Un elemento che caratterizza il processo di risk management e che ne disegna il potenziale impatto organizzativo è l'obiettivo che viene associato all'intera attività. Riguardo alle priorità assegnate alla funzione compliance, rimangono sostanzialmente invariati (29,8%) gli intermediari che le assegnano la finalità di minimizzare le sanzioni civili, amministrative e penali. Aumentano dal 20,3% al 33,3% quelli che ritengono sia maggiormente importante ottimizzare la reputazione dell'impresa. Il 23,8% del campione riprende fedelmente la definizione del Comitato di Basilea, adottata poi dalla Banca d'Italia, indicando di non volere incorrere in sanzioni e minimizzare i danni reputazionali.
Il 76% degli intermediari che svolgono attività domestica e il 78% degli intermediari operativi a livello internazionale ritengono che la funzione compliance possa svolgere un ruolo propulsivo nei processi di innovazione che riguardano la prestazione di servizi di investimento.
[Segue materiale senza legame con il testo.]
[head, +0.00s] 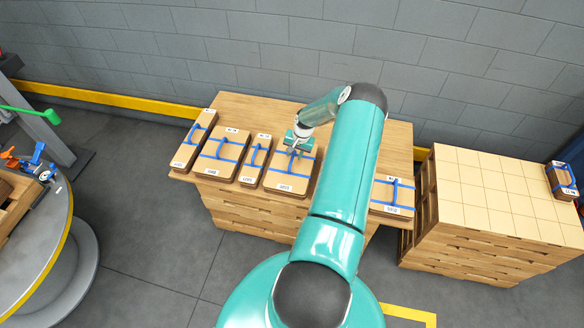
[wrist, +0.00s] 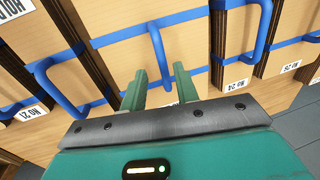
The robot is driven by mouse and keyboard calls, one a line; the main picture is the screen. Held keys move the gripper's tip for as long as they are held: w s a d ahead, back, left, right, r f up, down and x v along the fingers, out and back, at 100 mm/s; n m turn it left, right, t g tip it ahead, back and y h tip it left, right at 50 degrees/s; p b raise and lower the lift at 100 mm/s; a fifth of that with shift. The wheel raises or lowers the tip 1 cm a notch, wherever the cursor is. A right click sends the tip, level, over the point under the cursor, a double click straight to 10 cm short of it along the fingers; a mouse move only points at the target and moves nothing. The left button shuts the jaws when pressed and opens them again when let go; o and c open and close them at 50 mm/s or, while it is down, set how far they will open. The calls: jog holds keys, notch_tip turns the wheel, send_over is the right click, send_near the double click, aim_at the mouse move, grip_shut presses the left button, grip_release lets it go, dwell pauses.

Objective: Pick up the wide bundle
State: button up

Da quanto emerge, la compliance riconosce il suo ruolo, tuttavia i processi aziendali sono spesso ancora poco strutturati per sostenerlo.
Con riguardo al ruolo della funzione compliance nel processo di implementazione della direttiva Mifid, anche in questa rilevazione i risultati riflettono la netta interpretazione del ruolo prevalentemente in chiave consulenziale (52,4% del campione) e propulsivo (47,6%), meno evidente in fase di attuazione (14,3%). La spinta propulsiva è presente in modo particolare nelle realtà con operatività internazionale. Su questo fronte, probabilmente vi è una curva di apprendimento delle potenzialità intrinseche al ruolo della funzione compliance ancora da percorrere da parte di alcune delle realtà domestiche.
A livello di microstruttura organizzativa, ancora solo il 44% dei casi dispone di applicativi tecnologici dedicati, situazione questa sostanzialmente invariata rispetto alla precedente indagine. Nel complesso, anche nell'ambito di questa nuova indagine, l'utilizzo dell'IT – in termini sia qualitativi sia quantitativi – e le relative politiche di investimento configurano una funzione compliance – salvo pochissime eccezioni - ancora ad uno stadio iniziale.